» **What is asked**
Count every line of these entries that holds the word "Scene", and reply with the number only.

» **Input**
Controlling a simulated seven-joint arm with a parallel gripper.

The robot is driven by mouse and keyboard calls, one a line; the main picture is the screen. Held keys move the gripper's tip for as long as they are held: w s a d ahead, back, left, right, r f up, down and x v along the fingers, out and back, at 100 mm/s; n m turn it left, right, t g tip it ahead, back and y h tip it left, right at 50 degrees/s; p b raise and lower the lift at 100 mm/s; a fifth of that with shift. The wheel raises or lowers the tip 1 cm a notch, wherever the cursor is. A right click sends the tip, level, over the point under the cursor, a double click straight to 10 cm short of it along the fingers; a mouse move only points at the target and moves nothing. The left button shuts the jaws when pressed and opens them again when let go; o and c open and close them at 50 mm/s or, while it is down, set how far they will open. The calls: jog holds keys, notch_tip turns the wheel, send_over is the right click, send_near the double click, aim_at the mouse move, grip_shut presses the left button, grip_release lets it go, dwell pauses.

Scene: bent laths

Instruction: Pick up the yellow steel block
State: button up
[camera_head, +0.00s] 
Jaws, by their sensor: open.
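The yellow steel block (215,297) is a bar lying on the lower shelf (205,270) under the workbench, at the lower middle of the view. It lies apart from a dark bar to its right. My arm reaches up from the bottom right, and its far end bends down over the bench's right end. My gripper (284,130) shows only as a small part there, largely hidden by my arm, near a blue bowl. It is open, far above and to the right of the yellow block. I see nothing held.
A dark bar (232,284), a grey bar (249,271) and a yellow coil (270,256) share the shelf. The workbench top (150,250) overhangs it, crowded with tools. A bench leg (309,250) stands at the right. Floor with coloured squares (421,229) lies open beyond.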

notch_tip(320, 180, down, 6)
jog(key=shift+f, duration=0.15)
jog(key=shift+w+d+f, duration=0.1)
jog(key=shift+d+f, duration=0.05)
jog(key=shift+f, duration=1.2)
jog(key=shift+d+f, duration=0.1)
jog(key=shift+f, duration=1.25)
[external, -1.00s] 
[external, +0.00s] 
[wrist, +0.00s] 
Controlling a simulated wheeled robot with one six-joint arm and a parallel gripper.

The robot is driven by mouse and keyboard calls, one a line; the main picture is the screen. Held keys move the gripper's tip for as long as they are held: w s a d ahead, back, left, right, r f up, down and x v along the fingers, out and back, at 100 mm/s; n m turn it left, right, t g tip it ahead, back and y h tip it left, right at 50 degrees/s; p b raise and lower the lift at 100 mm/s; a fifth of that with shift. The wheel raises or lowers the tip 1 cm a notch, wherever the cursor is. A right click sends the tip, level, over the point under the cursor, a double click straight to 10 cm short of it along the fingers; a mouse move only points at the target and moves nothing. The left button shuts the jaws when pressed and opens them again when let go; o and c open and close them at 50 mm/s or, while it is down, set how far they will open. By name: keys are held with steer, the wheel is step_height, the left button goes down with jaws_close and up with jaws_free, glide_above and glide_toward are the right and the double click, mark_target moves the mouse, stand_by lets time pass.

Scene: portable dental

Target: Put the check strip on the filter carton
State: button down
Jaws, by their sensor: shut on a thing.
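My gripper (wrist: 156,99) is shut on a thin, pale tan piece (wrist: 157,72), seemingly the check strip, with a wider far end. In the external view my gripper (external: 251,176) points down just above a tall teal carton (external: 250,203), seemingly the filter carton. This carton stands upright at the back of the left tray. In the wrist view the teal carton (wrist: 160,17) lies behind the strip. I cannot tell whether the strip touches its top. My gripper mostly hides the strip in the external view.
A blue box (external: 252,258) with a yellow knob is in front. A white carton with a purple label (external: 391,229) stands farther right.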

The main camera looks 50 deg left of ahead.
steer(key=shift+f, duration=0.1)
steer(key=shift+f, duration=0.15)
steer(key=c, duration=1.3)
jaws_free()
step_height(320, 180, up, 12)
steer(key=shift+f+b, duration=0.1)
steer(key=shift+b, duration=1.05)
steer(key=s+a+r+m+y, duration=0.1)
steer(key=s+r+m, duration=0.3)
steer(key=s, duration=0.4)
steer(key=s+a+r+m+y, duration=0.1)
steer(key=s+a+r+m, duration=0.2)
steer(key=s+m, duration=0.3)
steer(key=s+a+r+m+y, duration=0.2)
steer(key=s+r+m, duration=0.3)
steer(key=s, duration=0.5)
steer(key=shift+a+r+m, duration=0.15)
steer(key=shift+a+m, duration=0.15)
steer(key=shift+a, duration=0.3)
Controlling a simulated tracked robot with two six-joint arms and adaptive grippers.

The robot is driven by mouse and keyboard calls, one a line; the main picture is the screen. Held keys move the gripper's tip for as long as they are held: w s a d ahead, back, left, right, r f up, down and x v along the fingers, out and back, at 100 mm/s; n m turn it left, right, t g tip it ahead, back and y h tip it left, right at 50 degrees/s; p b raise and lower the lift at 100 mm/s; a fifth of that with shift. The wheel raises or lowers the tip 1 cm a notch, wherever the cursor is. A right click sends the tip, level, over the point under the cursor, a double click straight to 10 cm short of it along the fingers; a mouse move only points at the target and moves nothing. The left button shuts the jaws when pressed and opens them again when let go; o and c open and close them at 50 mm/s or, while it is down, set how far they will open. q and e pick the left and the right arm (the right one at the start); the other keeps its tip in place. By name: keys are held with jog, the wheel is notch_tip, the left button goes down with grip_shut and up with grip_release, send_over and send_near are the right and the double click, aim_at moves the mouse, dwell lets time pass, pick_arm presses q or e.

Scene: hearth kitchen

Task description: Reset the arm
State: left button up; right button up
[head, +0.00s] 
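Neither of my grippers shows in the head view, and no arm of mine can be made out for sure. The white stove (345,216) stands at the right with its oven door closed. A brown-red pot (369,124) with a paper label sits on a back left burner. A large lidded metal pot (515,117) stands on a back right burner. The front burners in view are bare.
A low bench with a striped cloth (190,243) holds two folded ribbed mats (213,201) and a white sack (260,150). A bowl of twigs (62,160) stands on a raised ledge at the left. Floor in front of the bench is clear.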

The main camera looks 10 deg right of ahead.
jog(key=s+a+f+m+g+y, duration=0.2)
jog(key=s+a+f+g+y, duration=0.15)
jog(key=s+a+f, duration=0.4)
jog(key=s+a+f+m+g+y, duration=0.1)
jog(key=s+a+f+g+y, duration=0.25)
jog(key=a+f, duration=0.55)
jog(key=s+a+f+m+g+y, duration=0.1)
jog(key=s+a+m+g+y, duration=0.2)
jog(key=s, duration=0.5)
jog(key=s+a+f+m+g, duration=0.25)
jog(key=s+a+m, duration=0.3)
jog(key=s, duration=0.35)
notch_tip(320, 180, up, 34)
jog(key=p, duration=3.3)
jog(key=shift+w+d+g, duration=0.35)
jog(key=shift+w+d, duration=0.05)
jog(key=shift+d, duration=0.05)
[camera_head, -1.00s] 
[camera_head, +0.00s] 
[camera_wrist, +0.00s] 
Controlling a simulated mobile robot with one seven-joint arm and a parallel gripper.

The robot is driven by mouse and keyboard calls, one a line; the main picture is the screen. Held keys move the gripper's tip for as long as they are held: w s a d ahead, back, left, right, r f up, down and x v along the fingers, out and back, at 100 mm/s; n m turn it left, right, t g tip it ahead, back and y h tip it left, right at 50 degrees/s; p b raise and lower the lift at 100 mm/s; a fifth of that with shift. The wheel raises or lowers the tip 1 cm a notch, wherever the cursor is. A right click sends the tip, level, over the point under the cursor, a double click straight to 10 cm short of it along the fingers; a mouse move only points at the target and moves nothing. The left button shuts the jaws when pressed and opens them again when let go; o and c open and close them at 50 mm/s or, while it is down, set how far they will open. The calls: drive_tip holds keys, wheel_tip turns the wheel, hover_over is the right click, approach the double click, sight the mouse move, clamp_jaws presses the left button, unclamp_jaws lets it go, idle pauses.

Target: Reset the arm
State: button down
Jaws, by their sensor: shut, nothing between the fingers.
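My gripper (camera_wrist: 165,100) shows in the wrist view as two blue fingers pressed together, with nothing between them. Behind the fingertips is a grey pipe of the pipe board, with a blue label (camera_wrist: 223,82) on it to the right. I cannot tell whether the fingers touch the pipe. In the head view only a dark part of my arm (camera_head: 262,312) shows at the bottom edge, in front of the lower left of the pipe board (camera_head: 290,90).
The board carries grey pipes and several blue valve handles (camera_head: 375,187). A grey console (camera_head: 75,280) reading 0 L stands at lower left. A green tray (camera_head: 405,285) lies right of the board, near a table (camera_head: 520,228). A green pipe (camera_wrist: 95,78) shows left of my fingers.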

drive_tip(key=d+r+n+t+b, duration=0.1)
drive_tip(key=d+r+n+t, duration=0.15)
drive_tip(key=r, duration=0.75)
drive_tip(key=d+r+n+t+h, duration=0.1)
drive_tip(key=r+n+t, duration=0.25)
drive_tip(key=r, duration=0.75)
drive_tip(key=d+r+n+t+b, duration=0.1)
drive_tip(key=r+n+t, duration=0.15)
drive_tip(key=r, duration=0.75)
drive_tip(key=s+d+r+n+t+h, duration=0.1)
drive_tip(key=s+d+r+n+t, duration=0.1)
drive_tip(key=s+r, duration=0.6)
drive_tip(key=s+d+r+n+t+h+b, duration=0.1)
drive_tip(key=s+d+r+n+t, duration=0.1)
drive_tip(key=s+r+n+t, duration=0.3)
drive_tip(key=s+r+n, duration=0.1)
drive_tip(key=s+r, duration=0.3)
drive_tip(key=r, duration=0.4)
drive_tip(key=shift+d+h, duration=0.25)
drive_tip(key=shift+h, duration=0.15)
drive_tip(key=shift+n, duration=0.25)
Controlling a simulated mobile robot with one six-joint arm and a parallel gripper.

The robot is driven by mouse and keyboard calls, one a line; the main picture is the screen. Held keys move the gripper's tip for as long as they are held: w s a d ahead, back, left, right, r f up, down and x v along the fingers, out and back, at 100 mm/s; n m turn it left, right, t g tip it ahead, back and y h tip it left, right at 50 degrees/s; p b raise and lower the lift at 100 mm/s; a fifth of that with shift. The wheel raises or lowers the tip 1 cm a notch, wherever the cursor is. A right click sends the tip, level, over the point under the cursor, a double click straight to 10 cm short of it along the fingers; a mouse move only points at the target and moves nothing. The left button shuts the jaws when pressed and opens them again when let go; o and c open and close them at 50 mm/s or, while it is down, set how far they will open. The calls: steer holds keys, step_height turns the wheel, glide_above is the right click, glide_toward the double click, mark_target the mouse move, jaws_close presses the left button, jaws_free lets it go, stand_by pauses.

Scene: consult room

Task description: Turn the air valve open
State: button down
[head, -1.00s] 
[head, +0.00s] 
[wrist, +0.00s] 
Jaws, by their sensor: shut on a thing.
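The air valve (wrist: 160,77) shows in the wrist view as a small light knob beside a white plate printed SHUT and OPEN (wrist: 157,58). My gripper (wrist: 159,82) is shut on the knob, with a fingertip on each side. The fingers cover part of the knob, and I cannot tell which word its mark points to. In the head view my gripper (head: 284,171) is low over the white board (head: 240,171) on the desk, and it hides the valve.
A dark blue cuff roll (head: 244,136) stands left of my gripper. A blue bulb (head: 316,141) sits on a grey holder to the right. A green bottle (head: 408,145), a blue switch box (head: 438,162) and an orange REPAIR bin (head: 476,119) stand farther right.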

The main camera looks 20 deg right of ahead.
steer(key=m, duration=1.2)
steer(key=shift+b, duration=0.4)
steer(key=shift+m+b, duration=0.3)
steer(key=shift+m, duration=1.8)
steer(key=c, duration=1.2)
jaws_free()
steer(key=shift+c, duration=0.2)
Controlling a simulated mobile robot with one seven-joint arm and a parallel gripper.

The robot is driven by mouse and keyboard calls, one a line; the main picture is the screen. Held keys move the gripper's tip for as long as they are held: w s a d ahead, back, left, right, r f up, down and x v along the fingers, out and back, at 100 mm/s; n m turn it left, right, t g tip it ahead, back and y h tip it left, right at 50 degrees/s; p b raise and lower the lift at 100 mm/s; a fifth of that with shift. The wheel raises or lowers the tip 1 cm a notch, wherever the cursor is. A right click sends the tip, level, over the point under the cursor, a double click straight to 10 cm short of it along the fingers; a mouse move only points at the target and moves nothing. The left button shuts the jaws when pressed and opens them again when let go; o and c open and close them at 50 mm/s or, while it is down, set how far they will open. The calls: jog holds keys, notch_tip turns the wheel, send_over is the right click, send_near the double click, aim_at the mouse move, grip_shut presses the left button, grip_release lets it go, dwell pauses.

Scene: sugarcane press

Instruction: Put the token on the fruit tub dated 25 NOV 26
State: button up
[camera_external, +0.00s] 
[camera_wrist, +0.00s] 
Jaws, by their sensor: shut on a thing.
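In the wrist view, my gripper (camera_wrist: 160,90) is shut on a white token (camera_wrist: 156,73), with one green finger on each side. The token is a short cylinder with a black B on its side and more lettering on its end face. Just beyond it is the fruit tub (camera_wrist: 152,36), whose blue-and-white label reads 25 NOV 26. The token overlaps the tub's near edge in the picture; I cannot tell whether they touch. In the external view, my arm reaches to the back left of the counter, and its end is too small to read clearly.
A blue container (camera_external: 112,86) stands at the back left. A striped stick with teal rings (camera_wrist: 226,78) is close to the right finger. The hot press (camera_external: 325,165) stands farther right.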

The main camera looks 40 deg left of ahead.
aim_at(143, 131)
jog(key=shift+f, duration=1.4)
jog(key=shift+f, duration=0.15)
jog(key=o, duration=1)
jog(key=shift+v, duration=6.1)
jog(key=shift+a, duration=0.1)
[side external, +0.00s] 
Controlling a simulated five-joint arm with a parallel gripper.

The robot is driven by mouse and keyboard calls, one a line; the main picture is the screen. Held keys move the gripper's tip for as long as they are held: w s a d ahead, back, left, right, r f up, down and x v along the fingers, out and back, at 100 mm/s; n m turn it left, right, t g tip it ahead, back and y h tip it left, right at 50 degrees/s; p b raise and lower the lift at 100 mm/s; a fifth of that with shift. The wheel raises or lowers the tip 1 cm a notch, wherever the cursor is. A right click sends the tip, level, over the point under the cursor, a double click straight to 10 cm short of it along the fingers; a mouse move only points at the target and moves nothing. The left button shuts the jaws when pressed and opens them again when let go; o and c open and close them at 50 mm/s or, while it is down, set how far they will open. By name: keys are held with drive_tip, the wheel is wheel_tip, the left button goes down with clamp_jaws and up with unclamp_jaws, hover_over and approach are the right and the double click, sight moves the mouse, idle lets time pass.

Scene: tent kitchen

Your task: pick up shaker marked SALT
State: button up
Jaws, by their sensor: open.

» **Final answer**
6